En conséquence, la société Valphoton ne rapporte pas la preuve de l'existence d'un désordre de nature décennale sur les panneaux photovoltaïques engageant la responsabilité de la société Valénergies.
La demande de la société Valphoton sera donc rejetée et le jugement confirmé.
Sur la demande de dommages et intérêts pour résistance abusive
La société Valénergies soutient que la société Valphoton a fait preuve d'une résistance abusive et injustifiée à sa demande en paiement.
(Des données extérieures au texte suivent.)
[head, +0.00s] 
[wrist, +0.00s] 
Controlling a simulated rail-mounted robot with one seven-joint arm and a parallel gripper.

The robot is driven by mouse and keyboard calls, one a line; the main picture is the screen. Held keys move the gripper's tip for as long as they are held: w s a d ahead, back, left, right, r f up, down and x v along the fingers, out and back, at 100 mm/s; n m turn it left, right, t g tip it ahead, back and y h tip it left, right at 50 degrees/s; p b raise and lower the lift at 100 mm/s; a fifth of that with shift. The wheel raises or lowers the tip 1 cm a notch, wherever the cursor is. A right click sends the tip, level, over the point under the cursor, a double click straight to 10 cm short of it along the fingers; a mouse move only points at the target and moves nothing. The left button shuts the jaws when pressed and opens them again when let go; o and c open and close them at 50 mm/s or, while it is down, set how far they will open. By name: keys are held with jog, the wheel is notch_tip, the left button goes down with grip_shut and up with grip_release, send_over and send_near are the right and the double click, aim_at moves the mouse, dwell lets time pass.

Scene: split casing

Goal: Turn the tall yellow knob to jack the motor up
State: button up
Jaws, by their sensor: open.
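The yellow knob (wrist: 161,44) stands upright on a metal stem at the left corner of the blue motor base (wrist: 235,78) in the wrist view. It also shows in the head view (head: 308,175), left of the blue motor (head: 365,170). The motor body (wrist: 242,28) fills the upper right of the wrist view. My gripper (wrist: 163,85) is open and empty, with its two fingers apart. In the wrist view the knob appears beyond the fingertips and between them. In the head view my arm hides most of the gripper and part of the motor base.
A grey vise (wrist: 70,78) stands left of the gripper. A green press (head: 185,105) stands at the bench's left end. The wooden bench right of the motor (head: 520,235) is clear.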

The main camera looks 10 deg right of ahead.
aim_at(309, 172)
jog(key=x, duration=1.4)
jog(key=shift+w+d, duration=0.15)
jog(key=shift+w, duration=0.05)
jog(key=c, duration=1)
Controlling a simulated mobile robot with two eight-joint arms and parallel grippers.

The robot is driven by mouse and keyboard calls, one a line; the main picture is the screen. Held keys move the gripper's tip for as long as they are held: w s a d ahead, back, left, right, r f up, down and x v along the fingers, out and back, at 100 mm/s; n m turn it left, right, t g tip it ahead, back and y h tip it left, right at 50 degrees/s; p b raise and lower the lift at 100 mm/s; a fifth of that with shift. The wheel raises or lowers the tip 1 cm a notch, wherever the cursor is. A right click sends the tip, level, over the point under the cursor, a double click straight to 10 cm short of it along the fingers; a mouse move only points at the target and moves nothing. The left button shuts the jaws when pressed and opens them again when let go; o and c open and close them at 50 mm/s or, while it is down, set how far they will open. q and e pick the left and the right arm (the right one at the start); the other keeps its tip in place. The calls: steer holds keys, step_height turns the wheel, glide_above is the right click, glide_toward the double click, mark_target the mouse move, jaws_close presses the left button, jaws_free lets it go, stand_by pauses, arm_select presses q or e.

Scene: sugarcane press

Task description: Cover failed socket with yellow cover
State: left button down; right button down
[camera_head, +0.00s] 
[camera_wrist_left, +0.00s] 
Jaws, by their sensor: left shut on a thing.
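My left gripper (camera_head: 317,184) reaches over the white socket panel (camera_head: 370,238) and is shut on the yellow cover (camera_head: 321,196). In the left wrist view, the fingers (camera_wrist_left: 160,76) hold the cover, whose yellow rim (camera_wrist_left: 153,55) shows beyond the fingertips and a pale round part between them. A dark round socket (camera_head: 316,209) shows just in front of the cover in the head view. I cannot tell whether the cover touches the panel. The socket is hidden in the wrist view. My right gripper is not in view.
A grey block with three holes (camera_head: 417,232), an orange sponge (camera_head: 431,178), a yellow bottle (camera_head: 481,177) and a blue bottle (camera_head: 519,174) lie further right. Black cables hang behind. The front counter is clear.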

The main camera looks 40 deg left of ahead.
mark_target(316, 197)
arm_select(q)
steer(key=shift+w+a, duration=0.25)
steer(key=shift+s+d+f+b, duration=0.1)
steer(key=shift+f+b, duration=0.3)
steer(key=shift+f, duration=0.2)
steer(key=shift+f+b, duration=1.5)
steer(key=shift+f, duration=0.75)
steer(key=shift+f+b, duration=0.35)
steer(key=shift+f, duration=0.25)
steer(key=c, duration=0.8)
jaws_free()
Toutefois, elle ne rapporte pas la preuve que le comportement de la société Valphoton soit constitutive d'un abus de droit ou d'une intention de nuire. Par ailleurs, elle ne prouve pas avoir subi un préjudice distinct qui ne soit pas réparé par l'octroi des pénalités de retard.
Sa demande sera donc rejetée et le jugement confirmé.
Sur les demandes annexes
Les dispositions du jugement relatives aux dépens doivent être confirmées.
Les dépens d'appel seront mis à la charge de la société Valphoton.
La société Valphoton sera condamnée à payer à la société Valénergies la somme de 2 000 euros au titre des frais irrépétibles.
PAR CES MOTIFS
La cour,
Confirme le jugement du tribunal de commerce de Cannes du 28 janvier 2021 en toutes ses dispositions ;
Y ajoutant,
Condamne la SARLU Valphoton à payer à la SAS Valénergies la somme de 2 000 euros au titre des frais irrépétibles ;
Condamne la SARLU Valphoton aux dépens d'appel distraits au profit de Me Impératore de la Selarl LX Aix-en-Provence.